More than a dozen companies plan to drill up to 3,000 wells around the ragged town of Catarina, Texas
in the next 12 months. Known as the Eagle Ford, the sprawling site is but one of a score of new onshore oil fields that may pump up the nation’s oil output by 25 percent within the next ten years, according to a New York Times report
The oil from the Eagle Ford and other such fields can be tapped by using the somewhat controversial hydraulic fracturing method. So-called “fracking” utilizes a mix of water, sand and hazardous chemicals under high pressure to bore through the rocks and release the oil trapped within.

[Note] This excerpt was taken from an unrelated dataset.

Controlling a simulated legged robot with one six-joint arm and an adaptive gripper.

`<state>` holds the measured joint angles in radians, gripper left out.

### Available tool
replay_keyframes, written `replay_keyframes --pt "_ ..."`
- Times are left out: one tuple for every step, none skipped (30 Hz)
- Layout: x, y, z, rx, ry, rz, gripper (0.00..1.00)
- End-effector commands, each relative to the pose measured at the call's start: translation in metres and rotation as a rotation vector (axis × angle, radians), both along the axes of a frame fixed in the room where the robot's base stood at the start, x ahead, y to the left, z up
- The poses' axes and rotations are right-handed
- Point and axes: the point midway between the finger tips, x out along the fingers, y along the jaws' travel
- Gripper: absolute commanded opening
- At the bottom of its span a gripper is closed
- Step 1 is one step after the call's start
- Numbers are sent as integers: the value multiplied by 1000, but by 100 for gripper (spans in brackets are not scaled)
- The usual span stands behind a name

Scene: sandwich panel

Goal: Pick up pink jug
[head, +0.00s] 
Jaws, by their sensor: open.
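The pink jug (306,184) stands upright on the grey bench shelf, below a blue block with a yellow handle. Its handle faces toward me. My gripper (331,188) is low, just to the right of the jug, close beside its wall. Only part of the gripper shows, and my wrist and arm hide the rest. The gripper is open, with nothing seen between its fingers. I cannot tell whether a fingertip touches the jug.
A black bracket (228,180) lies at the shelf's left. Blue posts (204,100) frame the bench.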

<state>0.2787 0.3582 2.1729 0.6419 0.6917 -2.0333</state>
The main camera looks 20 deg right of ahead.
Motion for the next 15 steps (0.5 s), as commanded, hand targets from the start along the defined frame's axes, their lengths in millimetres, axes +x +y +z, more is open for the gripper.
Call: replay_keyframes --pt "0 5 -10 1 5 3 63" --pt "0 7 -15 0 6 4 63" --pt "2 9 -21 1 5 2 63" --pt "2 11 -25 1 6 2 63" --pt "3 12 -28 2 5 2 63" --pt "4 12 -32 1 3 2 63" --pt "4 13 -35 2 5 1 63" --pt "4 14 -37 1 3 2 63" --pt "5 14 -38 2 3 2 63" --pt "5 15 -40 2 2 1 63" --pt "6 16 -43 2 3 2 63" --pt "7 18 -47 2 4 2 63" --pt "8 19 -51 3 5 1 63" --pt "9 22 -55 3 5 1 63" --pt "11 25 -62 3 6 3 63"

Fracking has been in the past a method to get at natural gas lurking in rocky formations underground. With the technology now being used in extracting oil, a concern has risen as to potential contamination of submersed water supplies.
Contamination dangers or not, the risk seems acceptable to most in the oil industry, which touts that fracking in the new fields can ramp up over two million new jobs and enrich cash-strapped states to the tune of tens-of-billions of dollars. Looking to realize the oil windfall are such states as Texas, Oklahoma, Ohio, Michigan and Kansas.
“It’s the one thing we have seen in our adult lives that could take us away from imported oil,” said Aubrey McClendon, chief executive of Chesapeake Energy. “What if we have found three of the world’s biggest oil fields in the last three years right here in the U.S.? How transformative could that be for the U.S. economy?”